The War for Talent continues to threaten organizations with unexpected attrition and loss of human capital. To fight this war, companies spend an incredible amount of money on assessment software, internal career sites, corporate citizenship, and learning & development, all with the goal of getting employees to love what they do, where they work, and their career path at the company. It's a tall order! For those that can pull it off, lower attrition rates, higher productivity, and increased internal mobility is their reward.
There is an interesting line drawn in HR between Talent Acquisition and Talent Development departments. One is responsible for finding the employee and the other grows and retains them once hired. While there are many different aspects of these two HR functions, there are also so many foundational similarities. Talent Management needs to apply Talent Acquisition best practices post hire in order to achieve ideal staff retention and growth within the organization:
• The Match – Just like in any good recruiting model, you must deliver content and a value proposition that is interesting to the candidate. Internal employees are no different. They require the same high level of on target engagement. You wouldn't passively leave it up to a prospective candidate to search your job database in the hopes that they would find a posting they like. You would deliver and showcase the exact roles this candidate would want to see. So, make sure the internal staff is being fed updates on any opportunities within the company that match their interests, at all times.

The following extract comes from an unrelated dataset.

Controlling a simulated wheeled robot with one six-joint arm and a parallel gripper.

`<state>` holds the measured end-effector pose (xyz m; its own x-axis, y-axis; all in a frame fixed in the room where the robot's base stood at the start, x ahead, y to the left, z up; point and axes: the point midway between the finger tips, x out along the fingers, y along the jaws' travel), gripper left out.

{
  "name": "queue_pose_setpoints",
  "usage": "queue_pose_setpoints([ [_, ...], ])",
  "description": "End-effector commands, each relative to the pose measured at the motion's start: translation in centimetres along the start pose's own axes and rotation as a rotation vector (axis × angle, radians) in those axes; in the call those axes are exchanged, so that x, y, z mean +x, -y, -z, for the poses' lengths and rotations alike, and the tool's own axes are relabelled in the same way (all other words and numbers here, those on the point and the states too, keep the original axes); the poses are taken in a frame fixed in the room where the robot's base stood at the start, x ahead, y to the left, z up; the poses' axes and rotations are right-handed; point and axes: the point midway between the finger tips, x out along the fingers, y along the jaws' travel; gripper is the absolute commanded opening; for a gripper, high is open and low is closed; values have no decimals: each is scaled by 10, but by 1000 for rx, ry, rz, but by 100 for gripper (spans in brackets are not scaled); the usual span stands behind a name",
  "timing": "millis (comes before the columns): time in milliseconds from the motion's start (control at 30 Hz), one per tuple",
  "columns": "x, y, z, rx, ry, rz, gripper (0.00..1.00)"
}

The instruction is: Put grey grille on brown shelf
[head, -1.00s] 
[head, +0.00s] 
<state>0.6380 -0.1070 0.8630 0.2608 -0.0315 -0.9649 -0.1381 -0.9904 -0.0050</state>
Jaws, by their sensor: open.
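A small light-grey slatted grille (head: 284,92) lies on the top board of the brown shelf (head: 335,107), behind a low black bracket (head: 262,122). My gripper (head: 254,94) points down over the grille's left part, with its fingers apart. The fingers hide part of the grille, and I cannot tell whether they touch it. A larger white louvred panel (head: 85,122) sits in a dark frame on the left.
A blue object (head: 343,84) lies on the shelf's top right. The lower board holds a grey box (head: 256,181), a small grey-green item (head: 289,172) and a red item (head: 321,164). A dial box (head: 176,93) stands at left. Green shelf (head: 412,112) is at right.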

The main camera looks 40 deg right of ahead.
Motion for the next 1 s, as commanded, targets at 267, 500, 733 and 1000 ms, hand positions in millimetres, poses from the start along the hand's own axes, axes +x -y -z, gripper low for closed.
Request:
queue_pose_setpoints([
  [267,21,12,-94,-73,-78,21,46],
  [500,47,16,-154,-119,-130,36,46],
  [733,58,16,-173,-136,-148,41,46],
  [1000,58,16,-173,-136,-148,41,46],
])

• The Communication – Nothing kills an employment brand more than lack of follow through. Smart companies know how and when to follow up with each and every candidate they touch, which demonstrates appreciation for their time and efforts in applying. This same principle exists for internal candidates. Employees deserve the same level of common courtesy that you would give an external candidate. Unfortunately, this doesn't always happen. Companies begin to act like an old married couple that takes one another for granted, and they forget to do the very things that brought them together in the first place. So, employers must always continue to provide proper follow through on any and all inquiries into internal growth opportunities and take the time to personally engage with internal candidates.
• The Courtship – The engagement process to recruit a candidate must go well beyond mere “follow through”. Recruiters need to downright sell and flatter the applicant. They do this by providing frequent touch points and complimentary communication that reinforces their level of appreciation for their interest. Internal candidates need to be sold as well. Since they work there already, the assumption may be that there’s no point in selling the work culture and company benefits. But, recruiters still need to remind candidates of the specific value of working for this company or department. In some instances, there may actually be a point of distinction to be made between departments, and that sell is necessary. Even if there is existing knowledge of the value, hearing it again is always a great reminder and will reflect well on the company.
Simply put, internal candidates should never be taken for granted and given any less of an approach than what you would do for an external candidate. Talent Acquisition and Talent Development should continue to look for ways to share their unique strengths with one another to create ideal continuity for the candidate/employee community.
What other lessons can talent acquisition and talent development learn from each other?